The collection is loosely divided into three sections. Flipping through, readers may come across a short story written from the point of view of a book, poems by students remembering Al-Mutanabbi Street, poems by some of Iraq’s most beloved poets – including free verse champions Badr Shakir al-Sayyab and Nazik al-Malaika – and a newspaper article by the late Lebanese-American journalist Anthony Shadid, first published in the Washington Post a week after the bombing.
The opening piece, Shadid’s article is a moving testament to his friendship with a bookseller named Mohammed Hayawi – “a bald bear of a man” who was among those killed in the bombing. Shadid transforms Hayawi from an anonymous statistic to an intelligent, likeable individual whose death benefited no one.

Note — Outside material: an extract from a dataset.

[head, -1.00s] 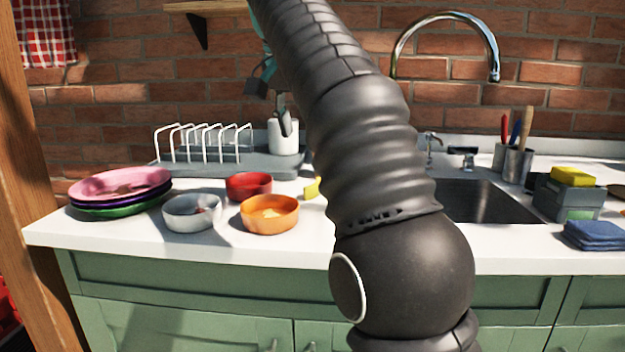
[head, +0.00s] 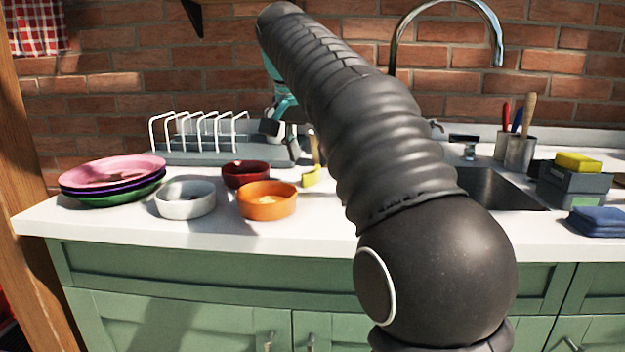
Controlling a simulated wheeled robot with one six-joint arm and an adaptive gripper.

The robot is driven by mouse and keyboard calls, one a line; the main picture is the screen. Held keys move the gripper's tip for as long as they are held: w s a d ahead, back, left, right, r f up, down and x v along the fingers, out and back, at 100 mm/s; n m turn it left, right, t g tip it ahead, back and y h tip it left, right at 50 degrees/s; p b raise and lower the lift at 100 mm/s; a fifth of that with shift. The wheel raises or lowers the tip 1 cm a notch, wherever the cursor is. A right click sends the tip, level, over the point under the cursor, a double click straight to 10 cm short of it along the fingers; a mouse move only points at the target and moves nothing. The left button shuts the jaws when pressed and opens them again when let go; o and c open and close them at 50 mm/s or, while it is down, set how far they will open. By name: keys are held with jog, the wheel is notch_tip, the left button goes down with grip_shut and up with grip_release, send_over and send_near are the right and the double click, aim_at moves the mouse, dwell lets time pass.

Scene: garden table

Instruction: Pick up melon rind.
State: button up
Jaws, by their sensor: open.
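A small yellow-green piece, which looks like the melon rind (head: 311,177), lies on the white counter just right of the red bowl and behind the orange bowl. My gripper (head: 300,152) is in the head view, small and partly hidden behind my arm. It points down, open, above and a little behind the rind, with no visible contact. The exact gap between them is hard to tell.
A red bowl (head: 246,174), an orange bowl (head: 267,200) and a grey-white bowl (head: 186,199) stand left of the rind. Stacked plates (head: 112,172) are farther left. A dish rack (head: 190,150) stands behind. The sink (head: 500,190) is right of my arm.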

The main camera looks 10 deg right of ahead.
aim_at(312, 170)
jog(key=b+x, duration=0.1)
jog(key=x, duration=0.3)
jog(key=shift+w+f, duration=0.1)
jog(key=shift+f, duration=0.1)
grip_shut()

Shadid makes mention of two things which, coincidentally or not, becoming motifs running throughout the anthology. The first is the iconic Shahbandar Cafe, where intellectuals used to gather to drink coffee, smoke nargileh and discuss their latest finds. The cafe owner lost five sons in the explosion.
The second event which has captured many writers’ imaginations is the Mongol sacking of Baghdad in 1258, when invading troops destroyed the House of Wisdom, Baghdad’s library and translation center, throwing the books into the Tigris. It was said the river ran black with ink for six months after.
Given the sheer variety of pieces, it’s no surprise perhaps that all works are not of equal quality. Readers are unlikely to find everything to their taste – but everyone seems guaranteed to find something which resonates.
Highlights include a short prose pieces by U.S.-based Iraqi television producer Rijin Sahakian, who recalls her confusion when her high school English teacher told her class that “nothing had been published in the Middle East since the advent of Islam.” A search of the local library lead Sahakian to Sayyab’s “Rain Song,” one of Iraq’s most iconic poems, which, she recalls, made her weep.
This anecdote is followed by a translation of Sayyab’s poem, at once a haunting celebration of Iraq’s natural beauty and an elegy for a country that seems endlessly steeped in violence.
A more modern reflection upon the Iraqi condition is provided by doctoral student Nahrain al-Mousawi’s tongue-in-cheek poem “Ethics of Care: The Retreat of al-Mutanabbi.”
“The ethics of care consist of nothing but this,” the poem reads, “/‘Cook, read, write, translate, weep, and eat./ Rinse and repeat ... I turn to the trio and I mouth,/ As senseless, grotesque, and careless/ As the scene:/ ‘Shi’i Rebel Leaders are sexy – / Even with their third-world teeth.’”
Another beautifully written prose piece by Kenneth Wong explores where Al-Mutanabbi Street starts in Rangoon, recalling Pansodan Street, Burma’s equivalent of the book market, where a thriving black market ensured that books beyond the pale of state censorship could be found, bought or even rented.
“Al-Mutanabbi Street Starts Here” is a motley collection, with writing by authors spanning a century and the breadth of the globe. Eclectic, disorganized, a little like the bookstalls of Al-Mutanabbi Street itself.
With a poem by Nazik al-Malaika and an essay by Raya Asee nestled alongside one another – just as the poems of Sayyab, Shakespeare’s plays and once-banned works by Shiite clerics did in the stacks of Al-Mutanabbi Street – the anthology invites readers to dip in and out of its treasures and enjoy the perspective provided by proximity.
“Al-Mutanabbi Street Starts Here: Poets and Writers Respond to the March 5, 2007, Bombing of Baghdad’s ‘Street of Books’” is edited by Beau Beausoleil and Deema Shehabi, and published by PM Press, is available from amazon.com.